## Start

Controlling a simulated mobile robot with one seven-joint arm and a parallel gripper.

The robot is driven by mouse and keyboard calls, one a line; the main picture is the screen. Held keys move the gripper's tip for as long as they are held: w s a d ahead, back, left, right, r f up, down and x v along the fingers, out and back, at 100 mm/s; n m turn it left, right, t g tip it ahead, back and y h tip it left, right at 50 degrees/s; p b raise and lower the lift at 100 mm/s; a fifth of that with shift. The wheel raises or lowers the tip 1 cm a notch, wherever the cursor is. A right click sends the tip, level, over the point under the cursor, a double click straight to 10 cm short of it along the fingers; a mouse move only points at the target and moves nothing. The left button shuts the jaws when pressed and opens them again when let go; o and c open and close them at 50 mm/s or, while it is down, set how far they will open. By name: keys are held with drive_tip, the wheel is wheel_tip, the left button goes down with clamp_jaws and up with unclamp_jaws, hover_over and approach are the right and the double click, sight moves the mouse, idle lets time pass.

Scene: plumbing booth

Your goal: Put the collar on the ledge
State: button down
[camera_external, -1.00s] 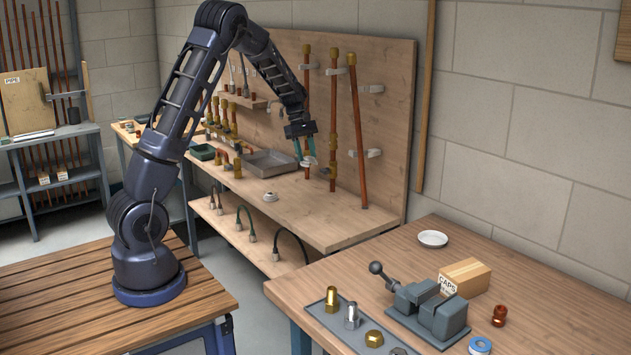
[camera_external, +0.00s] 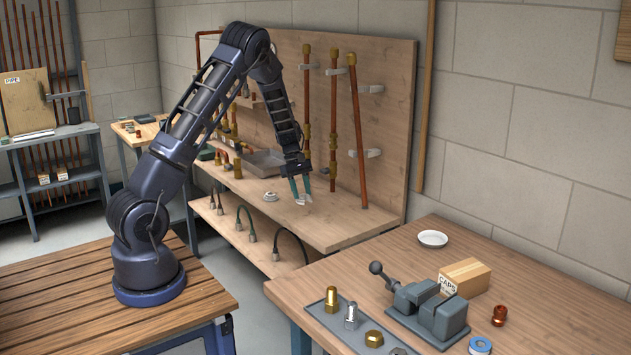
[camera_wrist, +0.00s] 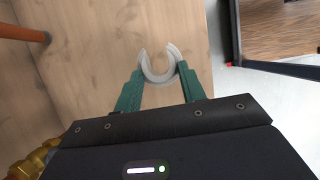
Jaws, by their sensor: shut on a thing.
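My gripper (camera_external: 300,188) (camera_wrist: 158,82) points down over the wooden bench with its green fingers shut on a pale, open-sided collar (camera_wrist: 157,66). The collar's open side faces away from the palm in the wrist view. It also shows as a small pale shape (camera_external: 304,199) in the external view. It appears to be a little above the bench top; I cannot tell whether it touches. A small wooden ledge on the back board is mostly hidden behind my arm. The bench top (camera_external: 330,232) forms a wide flat surface below the gripper.
Upright copper pipes (camera_external: 358,130) with brass fittings stand at the back board, right of the gripper. A white round fitting (camera_external: 270,196) and a grey tray (camera_external: 262,163) lie to the left. The bench's front right is clear. A separate table holds a vise (camera_external: 430,308).

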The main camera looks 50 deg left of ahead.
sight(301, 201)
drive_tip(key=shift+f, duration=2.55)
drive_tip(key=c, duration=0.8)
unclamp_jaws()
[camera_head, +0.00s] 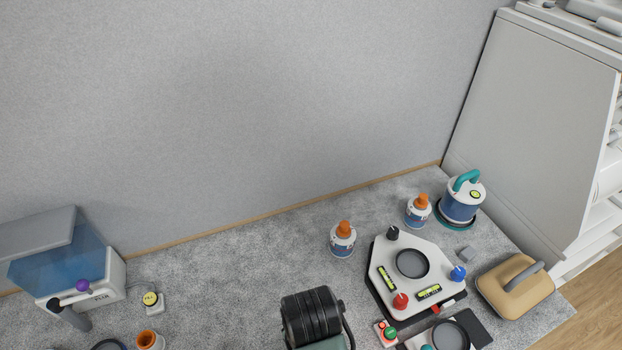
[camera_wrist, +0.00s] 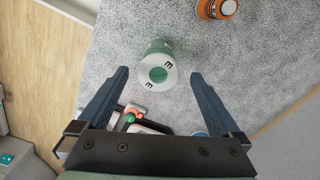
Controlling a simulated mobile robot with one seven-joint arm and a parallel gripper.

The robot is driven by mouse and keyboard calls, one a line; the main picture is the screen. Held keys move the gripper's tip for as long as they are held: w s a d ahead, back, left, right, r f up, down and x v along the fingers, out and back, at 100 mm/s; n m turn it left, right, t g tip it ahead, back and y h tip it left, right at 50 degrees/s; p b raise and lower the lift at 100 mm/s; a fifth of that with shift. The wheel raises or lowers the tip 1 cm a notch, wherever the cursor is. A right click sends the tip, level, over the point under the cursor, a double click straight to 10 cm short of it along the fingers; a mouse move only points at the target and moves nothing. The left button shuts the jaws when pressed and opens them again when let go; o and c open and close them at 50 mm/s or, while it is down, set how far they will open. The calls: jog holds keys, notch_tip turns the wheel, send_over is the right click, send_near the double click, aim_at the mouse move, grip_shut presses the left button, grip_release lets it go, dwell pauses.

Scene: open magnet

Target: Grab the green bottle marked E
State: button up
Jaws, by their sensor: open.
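The green bottle (camera_wrist: 161,48) shows in the wrist view, seen nearly end-on. Its near end is a white ring with a green centre and dark E marks on opposite sides. My gripper (camera_wrist: 158,74) is open. Its two dark blue fingers reach up on either side of the bottle's marked end, with visible gaps on both sides in the picture. I cannot tell how far the fingertips are above it. I cannot pick out the bottle in the head view. A dark ribbed part at the bottom middle there, which may be my arm, covers some of the table.
An orange bottle (camera_wrist: 217,8) lies beyond the right finger. In the head view, orange-capped bottles (camera_head: 342,241) and a white plate with knobs (camera_head: 410,275) stand right of centre. The grey table is clear at left centre.

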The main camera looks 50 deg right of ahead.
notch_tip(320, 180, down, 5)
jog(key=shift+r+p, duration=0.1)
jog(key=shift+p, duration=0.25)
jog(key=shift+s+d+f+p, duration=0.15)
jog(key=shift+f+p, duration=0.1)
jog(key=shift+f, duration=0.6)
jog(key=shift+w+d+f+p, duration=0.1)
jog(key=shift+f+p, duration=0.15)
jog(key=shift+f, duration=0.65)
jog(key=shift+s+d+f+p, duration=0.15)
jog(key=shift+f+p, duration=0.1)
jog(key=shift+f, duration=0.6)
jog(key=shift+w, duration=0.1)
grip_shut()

## End

◆ **WHAT TO DO**: Quote the records in their entirety, keeping the wording exact and excluding pictures.

◆ **EXERCISE RESULT**:
Controlling a simulated mobile robot with one seven-joint arm and a parallel gripper.

The robot is driven by mouse and keyboard calls, one a line; the main picture is the screen. Held keys move the gripper's tip for as long as they are held: w s a d ahead, back, left, right, r f up, down and x v along the fingers, out and back, at 100 mm/s; n m turn it left, right, t g tip it ahead, back and y h tip it left, right at 50 degrees/s; p b raise and lower the lift at 100 mm/s; a fifth of that with shift. The wheel raises or lowers the tip 1 cm a notch, wherever the cursor is. A right click sends the tip, level, over the point under the cursor, a double click straight to 10 cm short of it along the fingers; a mouse move only points at the target and moves nothing. The left button shuts the jaws when pressed and opens them again when let go; o and c open and close them at 50 mm/s or, while it is down, set how far they will open. By name: keys are held with drive_tip, the wheel is wheel_tip, the left button goes down with clamp_jaws and up with unclamp_jaws, hover_over and approach are the right and the double click, sight moves the mouse, idle lets time pass.

Scene: plumbing booth

Your goal: Put the collar on the ledge
State: button down
[camera_external, -1.00s] 
[camera_external, +0.00s] 
[camera_wrist, +0.00s] 
Jaws, by their sensor: shut on a thing.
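My gripper (camera_external: 300,188) (camera_wrist: 158,82) points down over the wooden bench with its green fingers shut on a pale, open-sided collar (camera_wrist: 157,66). The collar's open side faces away from the palm in the wrist view. It also shows as a small pale shape (camera_external: 304,199) in the external view. It appears to be a little above the bench top; I cannot tell whether it touches. A small wooden ledge on the back board is mostly hidden behind my arm. The bench top (camera_external: 330,232) forms a wide flat surface below the gripper.
Upright copper pipes (camera_external: 358,130) with brass fittings stand at the back board, right of the gripper. A white round fitting (camera_external: 270,196) and a grey tray (camera_external: 262,163) lie to the left. The bench's front right is clear. A separate table holds a vise (camera_external: 430,308).

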The main camera looks 50 deg left of ahead.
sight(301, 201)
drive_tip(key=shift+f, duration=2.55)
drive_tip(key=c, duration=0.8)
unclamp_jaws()
[camera_head, +0.00s] 
[camera_wrist, +0.00s] 
Controlling a simulated mobile robot with one seven-joint arm and a parallel gripper.

The robot is driven by mouse and keyboard calls, one a line; the main picture is the screen. Held keys move the gripper's tip for as long as they are held: w s a d ahead, back, left, right, r f up, down and x v along the fingers, out and back, at 100 mm/s; n m turn it left, right, t g tip it ahead, back and y h tip it left, right at 50 degrees/s; p b raise and lower the lift at 100 mm/s; a fifth of that with shift. The wheel raises or lowers the tip 1 cm a notch, wherever the cursor is. A right click sends the tip, level, over the point under the cursor, a double click straight to 10 cm short of it along the fingers; a mouse move only points at the target and moves nothing. The left button shuts the jaws when pressed and opens them again when let go; o and c open and close them at 50 mm/s or, while it is down, set how far they will open. The calls: jog holds keys, notch_tip turns the wheel, send_over is the right click, send_near the double click, aim_at the mouse move, grip_shut presses the left button, grip_release lets it go, dwell pauses.

Scene: open magnet

Target: Grab the green bottle marked E
State: button up
Jaws, by their sensor: open.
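The green bottle (camera_wrist: 161,48) shows in the wrist view, seen nearly end-on. Its near end is a white ring with a green centre and dark E marks on opposite sides. My gripper (camera_wrist: 158,74) is open. Its two dark blue fingers reach up on either side of the bottle's marked end, with visible gaps on both sides in the picture. I cannot tell how far the fingertips are above it. I cannot pick out the bottle in the head view. A dark ribbed part at the bottom middle there, which may be my arm, covers some of the table.
An orange bottle (camera_wrist: 217,8) lies beyond the right finger. In the head view, orange-capped bottles (camera_head: 342,241) and a white plate with knobs (camera_head: 410,275) stand right of centre. The grey table is clear at left centre.

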The main camera looks 50 deg right of ahead.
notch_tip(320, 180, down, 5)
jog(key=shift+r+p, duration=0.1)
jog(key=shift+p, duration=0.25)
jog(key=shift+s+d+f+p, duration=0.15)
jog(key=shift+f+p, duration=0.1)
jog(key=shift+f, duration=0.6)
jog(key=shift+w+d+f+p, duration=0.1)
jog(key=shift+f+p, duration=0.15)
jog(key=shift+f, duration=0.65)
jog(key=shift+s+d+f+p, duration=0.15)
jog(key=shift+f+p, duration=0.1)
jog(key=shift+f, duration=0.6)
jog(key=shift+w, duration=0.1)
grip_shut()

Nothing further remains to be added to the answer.